Micheaux's films are, on their solemn face, unintentional howlers. They are full of tendentious speeches and would-be-hot repartee (someone, please explain this vamping come-on: "You can park your chewing gum on my instep"). In "The Girl from Chicago," Liza threatens to snitch on the man she's two-timing Wade with; he shoots her; she screams, but as if she'd heard the shot, not been hit by one; only then does she grab her chest and fall. Later in the film, actor Carl Mahon announces himself as a Secret Service agent and begins to open his jacket as if ready to flash his badge. But someone must have forgotten the prop, so Micheaux cuts to a shock reaction from another actor, then back to Mahon buttoning his jacket.

Mahon, for one, knew how to ad-lib when working for a director whose first take is also his last. When an important word in actress Star Calloway's dialogue is drowned out by a car horn in an outdoor scene in "Chicago," Mahon simply repeats it. But often the actor stares out at the camera, frantic for guidance. One nightclub scene cuts to Mahon and Calloway after a song; he turns to her and freezes up. From off-camera we hear Micheaux's voice, prompting. "You gotta give it to her." Mahon then repeats brightly, "Well, you gotta give it to her." The oddest thing about this moment is that it occurs at the beginning of the scene. Micheaux could have excised his cue, but he left it in. At times, I suppose, those short ends just weren't short enough.

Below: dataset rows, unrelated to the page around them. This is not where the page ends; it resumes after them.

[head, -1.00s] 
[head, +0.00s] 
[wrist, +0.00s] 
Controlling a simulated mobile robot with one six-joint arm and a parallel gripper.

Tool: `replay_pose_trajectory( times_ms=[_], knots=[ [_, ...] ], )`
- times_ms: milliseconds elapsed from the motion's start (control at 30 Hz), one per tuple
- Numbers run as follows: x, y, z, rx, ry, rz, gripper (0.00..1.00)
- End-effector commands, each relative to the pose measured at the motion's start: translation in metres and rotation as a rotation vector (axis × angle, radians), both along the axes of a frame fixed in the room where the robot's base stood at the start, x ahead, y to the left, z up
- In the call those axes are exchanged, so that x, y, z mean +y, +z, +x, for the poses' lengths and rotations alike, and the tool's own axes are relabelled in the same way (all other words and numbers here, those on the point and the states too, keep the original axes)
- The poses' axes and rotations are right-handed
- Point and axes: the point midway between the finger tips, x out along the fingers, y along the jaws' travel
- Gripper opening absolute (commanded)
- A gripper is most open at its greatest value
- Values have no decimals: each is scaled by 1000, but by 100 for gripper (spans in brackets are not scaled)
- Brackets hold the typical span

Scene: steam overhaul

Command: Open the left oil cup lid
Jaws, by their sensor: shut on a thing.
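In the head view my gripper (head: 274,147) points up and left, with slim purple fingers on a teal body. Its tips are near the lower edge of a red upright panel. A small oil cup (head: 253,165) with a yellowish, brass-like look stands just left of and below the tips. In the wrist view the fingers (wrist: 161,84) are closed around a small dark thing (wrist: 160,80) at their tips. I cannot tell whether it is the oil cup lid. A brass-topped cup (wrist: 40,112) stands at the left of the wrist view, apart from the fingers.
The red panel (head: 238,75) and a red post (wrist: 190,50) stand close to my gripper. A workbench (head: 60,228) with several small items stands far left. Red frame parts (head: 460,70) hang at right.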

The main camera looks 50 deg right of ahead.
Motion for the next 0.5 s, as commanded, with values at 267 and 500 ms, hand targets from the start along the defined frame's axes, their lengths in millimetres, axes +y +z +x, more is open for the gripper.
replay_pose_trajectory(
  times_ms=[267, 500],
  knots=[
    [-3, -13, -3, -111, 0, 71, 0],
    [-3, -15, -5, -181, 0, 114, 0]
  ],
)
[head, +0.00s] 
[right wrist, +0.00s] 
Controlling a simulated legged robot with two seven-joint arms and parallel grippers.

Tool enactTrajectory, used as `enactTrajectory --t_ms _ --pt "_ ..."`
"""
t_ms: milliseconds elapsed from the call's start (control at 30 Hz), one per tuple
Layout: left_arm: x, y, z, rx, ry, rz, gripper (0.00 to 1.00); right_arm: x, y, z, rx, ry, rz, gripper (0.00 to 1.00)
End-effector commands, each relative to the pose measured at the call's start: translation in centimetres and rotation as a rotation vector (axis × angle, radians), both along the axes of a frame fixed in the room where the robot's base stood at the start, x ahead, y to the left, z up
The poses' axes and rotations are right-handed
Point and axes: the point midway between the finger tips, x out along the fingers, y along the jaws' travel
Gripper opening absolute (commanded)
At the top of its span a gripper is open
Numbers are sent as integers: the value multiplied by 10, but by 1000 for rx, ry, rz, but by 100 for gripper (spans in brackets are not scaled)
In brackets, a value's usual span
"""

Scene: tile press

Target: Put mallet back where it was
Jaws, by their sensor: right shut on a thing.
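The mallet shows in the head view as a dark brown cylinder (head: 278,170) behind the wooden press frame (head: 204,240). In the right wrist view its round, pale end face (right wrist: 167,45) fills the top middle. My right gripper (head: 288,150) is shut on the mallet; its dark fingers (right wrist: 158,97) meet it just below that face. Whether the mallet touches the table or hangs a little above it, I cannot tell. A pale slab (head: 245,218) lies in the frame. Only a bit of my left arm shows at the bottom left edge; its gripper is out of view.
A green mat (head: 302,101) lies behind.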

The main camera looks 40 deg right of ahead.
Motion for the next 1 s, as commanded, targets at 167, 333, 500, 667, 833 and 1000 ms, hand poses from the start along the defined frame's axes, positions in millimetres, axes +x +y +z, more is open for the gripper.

Why didn't Micheaux hire more top black actors? Perhaps because they'd seen his work. Good actors may have thought they could not look good in his films. They saw veterans of the Lafayette Players and other stage stalwarts often defeated by Micheaux's graceless dialogue, his necessarily brief shooting schedules and his sub-par directing of actors. Faced with the dilemma of either playing small, demeaning parts in Hollywood films or collaborating with the only black filmmaker around — if that filmmaker was Oscar Micheaux — they chose Hollywood, the stage or anonymity.